-- START Material for the task --
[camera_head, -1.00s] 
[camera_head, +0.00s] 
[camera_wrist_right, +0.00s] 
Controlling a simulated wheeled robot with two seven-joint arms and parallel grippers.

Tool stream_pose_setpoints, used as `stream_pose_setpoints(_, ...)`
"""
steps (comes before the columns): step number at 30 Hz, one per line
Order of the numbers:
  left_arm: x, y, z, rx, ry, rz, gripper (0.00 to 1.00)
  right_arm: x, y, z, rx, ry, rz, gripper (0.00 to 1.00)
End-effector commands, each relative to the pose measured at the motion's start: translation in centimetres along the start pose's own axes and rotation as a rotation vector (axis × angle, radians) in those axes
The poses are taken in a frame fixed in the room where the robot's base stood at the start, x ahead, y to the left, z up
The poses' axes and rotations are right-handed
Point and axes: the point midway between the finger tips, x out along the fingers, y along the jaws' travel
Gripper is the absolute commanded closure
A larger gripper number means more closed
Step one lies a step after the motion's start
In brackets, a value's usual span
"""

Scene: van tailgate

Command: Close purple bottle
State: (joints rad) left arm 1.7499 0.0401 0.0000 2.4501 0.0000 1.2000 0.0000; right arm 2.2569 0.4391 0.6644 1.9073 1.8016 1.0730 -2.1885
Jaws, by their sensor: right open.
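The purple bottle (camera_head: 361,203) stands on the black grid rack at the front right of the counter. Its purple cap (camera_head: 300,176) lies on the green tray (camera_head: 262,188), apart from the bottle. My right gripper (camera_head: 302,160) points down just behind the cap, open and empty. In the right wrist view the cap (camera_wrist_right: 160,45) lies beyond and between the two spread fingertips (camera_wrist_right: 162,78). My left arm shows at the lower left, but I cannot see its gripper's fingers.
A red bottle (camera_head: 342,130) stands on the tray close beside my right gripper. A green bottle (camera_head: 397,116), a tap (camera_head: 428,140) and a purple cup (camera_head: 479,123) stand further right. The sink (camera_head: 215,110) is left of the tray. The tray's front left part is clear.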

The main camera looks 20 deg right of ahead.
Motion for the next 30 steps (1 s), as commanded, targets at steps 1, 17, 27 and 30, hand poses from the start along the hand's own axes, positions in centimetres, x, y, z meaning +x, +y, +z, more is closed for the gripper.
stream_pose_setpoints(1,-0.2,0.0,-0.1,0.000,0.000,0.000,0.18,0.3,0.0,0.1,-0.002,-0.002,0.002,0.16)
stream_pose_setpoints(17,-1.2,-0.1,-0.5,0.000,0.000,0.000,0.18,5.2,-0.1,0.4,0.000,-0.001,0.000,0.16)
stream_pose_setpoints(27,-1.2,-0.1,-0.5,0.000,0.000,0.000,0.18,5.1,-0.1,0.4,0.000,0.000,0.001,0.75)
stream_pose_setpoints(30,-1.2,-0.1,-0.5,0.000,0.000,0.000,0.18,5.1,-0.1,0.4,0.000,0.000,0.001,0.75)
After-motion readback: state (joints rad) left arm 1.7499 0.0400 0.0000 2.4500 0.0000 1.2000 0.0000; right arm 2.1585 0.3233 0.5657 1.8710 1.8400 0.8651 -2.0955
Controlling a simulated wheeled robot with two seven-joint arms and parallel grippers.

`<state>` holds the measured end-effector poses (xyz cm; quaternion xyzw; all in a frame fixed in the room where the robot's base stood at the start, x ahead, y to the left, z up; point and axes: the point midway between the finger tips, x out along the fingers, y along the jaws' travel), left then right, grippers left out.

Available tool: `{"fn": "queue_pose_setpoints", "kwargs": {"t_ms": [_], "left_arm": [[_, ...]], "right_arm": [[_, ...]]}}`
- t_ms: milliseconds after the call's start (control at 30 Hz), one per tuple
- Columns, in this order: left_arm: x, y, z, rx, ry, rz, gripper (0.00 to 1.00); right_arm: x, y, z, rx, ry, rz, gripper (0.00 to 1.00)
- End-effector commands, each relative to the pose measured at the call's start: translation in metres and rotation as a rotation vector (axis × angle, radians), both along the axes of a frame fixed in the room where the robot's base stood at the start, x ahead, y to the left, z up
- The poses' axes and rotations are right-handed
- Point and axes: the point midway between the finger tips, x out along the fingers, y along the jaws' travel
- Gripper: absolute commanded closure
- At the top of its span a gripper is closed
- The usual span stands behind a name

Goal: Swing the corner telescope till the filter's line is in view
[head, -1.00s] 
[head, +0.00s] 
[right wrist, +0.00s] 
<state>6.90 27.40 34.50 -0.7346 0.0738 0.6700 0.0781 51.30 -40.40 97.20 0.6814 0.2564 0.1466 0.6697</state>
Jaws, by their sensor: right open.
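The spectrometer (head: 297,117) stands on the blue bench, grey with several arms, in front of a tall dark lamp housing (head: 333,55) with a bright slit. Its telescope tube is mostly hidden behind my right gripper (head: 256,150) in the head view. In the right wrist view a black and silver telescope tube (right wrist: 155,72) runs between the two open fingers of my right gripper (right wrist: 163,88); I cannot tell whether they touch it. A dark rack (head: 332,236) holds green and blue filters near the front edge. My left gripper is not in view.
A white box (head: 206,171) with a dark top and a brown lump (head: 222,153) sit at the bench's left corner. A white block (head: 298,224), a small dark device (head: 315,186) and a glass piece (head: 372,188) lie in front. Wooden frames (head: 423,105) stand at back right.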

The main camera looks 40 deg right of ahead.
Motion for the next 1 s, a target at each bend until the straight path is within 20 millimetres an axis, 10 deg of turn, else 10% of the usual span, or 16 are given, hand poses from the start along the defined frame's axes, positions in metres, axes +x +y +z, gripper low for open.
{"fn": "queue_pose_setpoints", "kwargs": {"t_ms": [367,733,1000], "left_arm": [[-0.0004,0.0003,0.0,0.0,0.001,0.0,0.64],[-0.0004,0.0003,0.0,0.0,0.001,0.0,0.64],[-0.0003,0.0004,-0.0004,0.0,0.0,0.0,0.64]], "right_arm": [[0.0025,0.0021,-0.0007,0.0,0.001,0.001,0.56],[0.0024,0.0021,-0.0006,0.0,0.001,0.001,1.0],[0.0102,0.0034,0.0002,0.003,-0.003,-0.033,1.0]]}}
-- END Material for the task --
Above are some records; repeat all of them exactly.

Solution to this exercise
[camera_head, -1.00s] 
[camera_head, +0.00s] 
[camera_wrist_right, +0.00s] 
Controlling a simulated wheeled robot with two seven-joint arms and parallel grippers.

Tool stream_pose_setpoints, used as `stream_pose_setpoints(_, ...)`
"""
steps (comes before the columns): step number at 30 Hz, one per line
Order of the numbers:
  left_arm: x, y, z, rx, ry, rz, gripper (0.00 to 1.00)
  right_arm: x, y, z, rx, ry, rz, gripper (0.00 to 1.00)
End-effector commands, each relative to the pose measured at the motion's start: translation in centimetres along the start pose's own axes and rotation as a rotation vector (axis × angle, radians) in those axes
The poses are taken in a frame fixed in the room where the robot's base stood at the start, x ahead, y to the left, z up
The poses' axes and rotations are right-handed
Point and axes: the point midway between the finger tips, x out along the fingers, y along the jaws' travel
Gripper is the absolute commanded closure
A larger gripper number means more closed
Step one lies a step after the motion's start
In brackets, a value's usual span
"""

Scene: van tailgate

Command: Close purple bottle
State: (joints rad) left arm 1.7499 0.0401 0.0000 2.4501 0.0000 1.2000 0.0000; right arm 2.2569 0.4391 0.6644 1.9073 1.8016 1.0730 -2.1885
Jaws, by their sensor: right open.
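The purple bottle (camera_head: 361,203) stands on the black grid rack at the front right of the counter. Its purple cap (camera_head: 300,176) lies on the green tray (camera_head: 262,188), apart from the bottle. My right gripper (camera_head: 302,160) points down just behind the cap, open and empty. In the right wrist view the cap (camera_wrist_right: 160,45) lies beyond and between the two spread fingertips (camera_wrist_right: 162,78). My left arm shows at the lower left, but I cannot see its gripper's fingers.
A red bottle (camera_head: 342,130) stands on the tray close beside my right gripper. A green bottle (camera_head: 397,116), a tap (camera_head: 428,140) and a purple cup (camera_head: 479,123) stand further right. The sink (camera_head: 215,110) is left of the tray. The tray's front left part is clear.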

The main camera looks 20 deg right of ahead.
Motion for the next 30 steps (1 s), as commanded, targets at steps 1, 17, 27 and 30, hand poses from the start along the hand's own axes, positions in centimetres, x, y, z meaning +x, +y, +z, more is closed for the gripper.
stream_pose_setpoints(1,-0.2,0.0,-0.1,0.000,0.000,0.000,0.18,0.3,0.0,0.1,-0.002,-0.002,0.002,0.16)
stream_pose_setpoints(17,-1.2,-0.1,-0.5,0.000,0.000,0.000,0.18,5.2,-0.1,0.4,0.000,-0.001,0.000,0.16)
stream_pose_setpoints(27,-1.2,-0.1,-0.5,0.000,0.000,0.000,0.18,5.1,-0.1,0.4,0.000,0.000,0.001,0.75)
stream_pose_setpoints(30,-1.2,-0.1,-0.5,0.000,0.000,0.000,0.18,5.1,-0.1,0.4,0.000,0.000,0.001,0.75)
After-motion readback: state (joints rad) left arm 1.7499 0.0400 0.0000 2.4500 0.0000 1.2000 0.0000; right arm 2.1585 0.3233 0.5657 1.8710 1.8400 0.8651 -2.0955
Controlling a simulated wheeled robot with two seven-joint arms and parallel grippers.

`<state>` holds the measured end-effector poses (xyz cm; quaternion xyzw; all in a frame fixed in the room where the robot's base stood at the start, x ahead, y to the left, z up; point and axes: the point midway between the finger tips, x out along the fingers, y along the jaws' travel), left then right, grippers left out.

Available tool: `{"fn": "queue_pose_setpoints", "kwargs": {"t_ms": [_], "left_arm": [[_, ...]], "right_arm": [[_, ...]]}}`
- t_ms: milliseconds after the call's start (control at 30 Hz), one per tuple
- Columns, in this order: left_arm: x, y, z, rx, ry, rz, gripper (0.00 to 1.00); right_arm: x, y, z, rx, ry, rz, gripper (0.00 to 1.00)
- End-effector commands, each relative to the pose measured at the call's start: translation in metres and rotation as a rotation vector (axis × angle, radians), both along the axes of a frame fixed in the room where the robot's base stood at the start, x ahead, y to the left, z up
- The poses' axes and rotations are right-handed
- Point and axes: the point midway between the finger tips, x out along the fingers, y along the jaws' travel
- Gripper: absolute commanded closure
- At the top of its span a gripper is closed
- The usual span stands behind a name

Goal: Swing the corner telescope till the filter's line is in view
[head, -1.00s] 
[head, +0.00s] 
[right wrist, +0.00s] 
<state>6.90 27.40 34.50 -0.7346 0.0738 0.6700 0.0781 51.30 -40.40 97.20 0.6814 0.2564 0.1466 0.6697</state>
Jaws, by their sensor: right open.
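The spectrometer (head: 297,117) stands on the blue bench, grey with several arms, in front of a tall dark lamp housing (head: 333,55) with a bright slit. Its telescope tube is mostly hidden behind my right gripper (head: 256,150) in the head view. In the right wrist view a black and silver telescope tube (right wrist: 155,72) runs between the two open fingers of my right gripper (right wrist: 163,88); I cannot tell whether they touch it. A dark rack (head: 332,236) holds green and blue filters near the front edge. My left gripper is not in view.
A white box (head: 206,171) with a dark top and a brown lump (head: 222,153) sit at the bench's left corner. A white block (head: 298,224), a small dark device (head: 315,186) and a glass piece (head: 372,188) lie in front. Wooden frames (head: 423,105) stand at back right.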

The main camera looks 40 deg right of ahead.
Motion for the next 1 s, a target at each bend until the straight path is within 20 millimetres an axis, 10 deg of turn, else 10% of the usual span, or 16 are given, hand poses from the start along the defined frame's axes, positions in metres, axes +x +y +z, gripper low for open.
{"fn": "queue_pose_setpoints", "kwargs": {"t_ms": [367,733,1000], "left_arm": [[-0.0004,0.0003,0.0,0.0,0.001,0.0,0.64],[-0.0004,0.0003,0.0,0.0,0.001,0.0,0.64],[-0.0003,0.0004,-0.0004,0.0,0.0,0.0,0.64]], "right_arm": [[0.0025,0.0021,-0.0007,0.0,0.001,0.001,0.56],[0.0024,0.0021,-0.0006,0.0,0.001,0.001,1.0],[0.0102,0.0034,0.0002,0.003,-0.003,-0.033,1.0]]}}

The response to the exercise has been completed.